*Working data:*

◇ ◇ ◇ ◇ ◇

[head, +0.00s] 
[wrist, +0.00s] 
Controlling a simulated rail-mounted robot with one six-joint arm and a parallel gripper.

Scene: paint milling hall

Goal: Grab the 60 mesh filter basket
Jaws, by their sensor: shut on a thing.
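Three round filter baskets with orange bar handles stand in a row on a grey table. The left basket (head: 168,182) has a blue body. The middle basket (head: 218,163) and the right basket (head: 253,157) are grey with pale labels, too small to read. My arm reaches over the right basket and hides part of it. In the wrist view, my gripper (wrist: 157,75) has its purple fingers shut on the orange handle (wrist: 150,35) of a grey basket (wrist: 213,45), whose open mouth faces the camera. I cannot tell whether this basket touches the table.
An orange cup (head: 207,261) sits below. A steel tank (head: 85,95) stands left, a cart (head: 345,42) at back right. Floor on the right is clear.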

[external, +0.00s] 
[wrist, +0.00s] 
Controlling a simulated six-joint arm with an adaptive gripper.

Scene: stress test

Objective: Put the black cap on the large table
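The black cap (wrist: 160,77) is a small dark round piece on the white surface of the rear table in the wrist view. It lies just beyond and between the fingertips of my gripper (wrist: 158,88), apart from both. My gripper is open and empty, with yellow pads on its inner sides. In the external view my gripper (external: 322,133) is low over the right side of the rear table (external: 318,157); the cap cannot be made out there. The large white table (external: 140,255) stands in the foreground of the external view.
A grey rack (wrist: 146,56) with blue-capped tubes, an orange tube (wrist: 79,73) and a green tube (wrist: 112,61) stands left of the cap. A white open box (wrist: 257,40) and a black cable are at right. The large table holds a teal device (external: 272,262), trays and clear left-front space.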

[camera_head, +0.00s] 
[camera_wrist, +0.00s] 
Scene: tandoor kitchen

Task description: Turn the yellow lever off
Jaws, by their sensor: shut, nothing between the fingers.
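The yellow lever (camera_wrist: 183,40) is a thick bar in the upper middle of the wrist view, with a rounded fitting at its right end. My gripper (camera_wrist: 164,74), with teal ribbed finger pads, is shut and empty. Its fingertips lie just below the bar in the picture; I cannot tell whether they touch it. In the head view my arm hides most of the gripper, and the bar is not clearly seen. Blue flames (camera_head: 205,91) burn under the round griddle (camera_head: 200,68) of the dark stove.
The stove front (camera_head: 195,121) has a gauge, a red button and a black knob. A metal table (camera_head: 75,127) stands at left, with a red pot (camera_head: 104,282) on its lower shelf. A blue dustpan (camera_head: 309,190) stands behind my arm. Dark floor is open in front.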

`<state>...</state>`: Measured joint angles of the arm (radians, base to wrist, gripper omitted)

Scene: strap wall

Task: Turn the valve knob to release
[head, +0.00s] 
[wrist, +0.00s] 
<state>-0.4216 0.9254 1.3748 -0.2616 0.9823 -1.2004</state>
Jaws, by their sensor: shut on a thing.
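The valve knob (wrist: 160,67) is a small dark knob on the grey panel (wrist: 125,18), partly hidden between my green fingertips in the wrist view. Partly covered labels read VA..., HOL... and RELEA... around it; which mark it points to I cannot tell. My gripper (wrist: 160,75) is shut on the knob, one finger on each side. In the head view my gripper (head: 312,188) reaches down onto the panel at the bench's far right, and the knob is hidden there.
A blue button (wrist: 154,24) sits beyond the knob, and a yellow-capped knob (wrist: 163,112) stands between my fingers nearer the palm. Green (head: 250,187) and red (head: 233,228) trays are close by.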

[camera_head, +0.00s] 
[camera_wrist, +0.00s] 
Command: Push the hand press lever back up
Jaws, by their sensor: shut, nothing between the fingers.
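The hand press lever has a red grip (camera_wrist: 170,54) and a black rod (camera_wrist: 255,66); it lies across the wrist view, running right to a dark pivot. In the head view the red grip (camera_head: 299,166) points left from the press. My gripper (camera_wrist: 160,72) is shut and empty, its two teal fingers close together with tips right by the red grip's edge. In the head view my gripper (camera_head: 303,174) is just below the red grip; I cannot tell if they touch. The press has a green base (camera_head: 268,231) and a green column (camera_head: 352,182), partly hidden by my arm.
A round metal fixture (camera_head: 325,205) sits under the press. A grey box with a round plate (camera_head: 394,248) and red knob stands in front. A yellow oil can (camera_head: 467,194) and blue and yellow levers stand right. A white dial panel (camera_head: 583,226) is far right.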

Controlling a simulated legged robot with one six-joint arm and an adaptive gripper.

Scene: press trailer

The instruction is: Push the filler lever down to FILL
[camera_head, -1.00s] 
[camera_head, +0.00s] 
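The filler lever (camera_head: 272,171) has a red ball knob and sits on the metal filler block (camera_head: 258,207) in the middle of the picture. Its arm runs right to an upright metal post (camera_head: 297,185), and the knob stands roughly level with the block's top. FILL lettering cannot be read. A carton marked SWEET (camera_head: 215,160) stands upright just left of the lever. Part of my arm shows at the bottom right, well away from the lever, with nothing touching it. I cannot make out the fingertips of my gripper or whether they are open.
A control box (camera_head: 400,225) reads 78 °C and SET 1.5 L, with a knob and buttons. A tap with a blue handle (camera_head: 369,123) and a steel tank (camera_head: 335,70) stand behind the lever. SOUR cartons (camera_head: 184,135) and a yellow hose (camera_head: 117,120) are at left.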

◇ ◇ ◇ ◇ ◇

*Task details:*
Above are the records; please copy exactly their first line and each line after it through the line containing "Goal: Grab the 60 mesh filter basket", and no line after that.

*Exercise solution:*
[head, +0.00s] 
[wrist, +0.00s] 
Controlling a simulated rail-mounted robot with one six-joint arm and a parallel gripper.

Scene: paint milling hall

Goal: Grab the 60 mesh filter basket

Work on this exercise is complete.